------ Dataset extract

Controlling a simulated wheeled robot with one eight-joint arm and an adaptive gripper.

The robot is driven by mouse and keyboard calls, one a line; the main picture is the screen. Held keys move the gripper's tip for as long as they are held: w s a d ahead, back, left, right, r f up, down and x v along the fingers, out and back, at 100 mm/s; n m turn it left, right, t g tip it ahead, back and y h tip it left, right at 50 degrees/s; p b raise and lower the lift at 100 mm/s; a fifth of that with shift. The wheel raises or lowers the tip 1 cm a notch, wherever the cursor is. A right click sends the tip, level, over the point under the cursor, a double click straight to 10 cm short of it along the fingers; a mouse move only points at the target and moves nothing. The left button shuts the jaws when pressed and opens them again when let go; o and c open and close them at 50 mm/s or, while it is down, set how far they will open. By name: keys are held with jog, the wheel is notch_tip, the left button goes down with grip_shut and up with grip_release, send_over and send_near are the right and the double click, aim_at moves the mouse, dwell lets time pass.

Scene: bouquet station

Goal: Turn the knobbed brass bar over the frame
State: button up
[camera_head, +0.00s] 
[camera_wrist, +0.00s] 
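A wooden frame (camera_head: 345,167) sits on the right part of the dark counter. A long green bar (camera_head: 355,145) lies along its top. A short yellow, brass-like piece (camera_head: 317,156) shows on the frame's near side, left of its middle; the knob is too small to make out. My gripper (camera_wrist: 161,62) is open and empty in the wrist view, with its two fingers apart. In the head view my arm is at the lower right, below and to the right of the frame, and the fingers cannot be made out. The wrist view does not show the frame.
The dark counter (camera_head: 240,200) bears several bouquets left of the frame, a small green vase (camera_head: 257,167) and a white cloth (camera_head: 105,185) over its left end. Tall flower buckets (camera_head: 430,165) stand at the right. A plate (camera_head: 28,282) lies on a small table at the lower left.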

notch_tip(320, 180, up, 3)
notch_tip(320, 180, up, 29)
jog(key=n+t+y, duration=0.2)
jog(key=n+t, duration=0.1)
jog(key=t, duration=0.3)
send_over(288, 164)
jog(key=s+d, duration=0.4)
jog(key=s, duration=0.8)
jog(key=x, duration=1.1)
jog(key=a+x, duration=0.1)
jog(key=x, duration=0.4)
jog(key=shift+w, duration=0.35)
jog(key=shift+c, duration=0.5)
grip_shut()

------------

Written request |
Each line from the one holding "Scene: bouquet station" to the one holding "[camera_head, +0.00s]", those two included, is to be transcribed exactly, and no other line.

Correct response |
Scene: bouquet station

Goal: Turn the knobbed brass bar over the frame
State: button up
[camera_head, +0.00s] 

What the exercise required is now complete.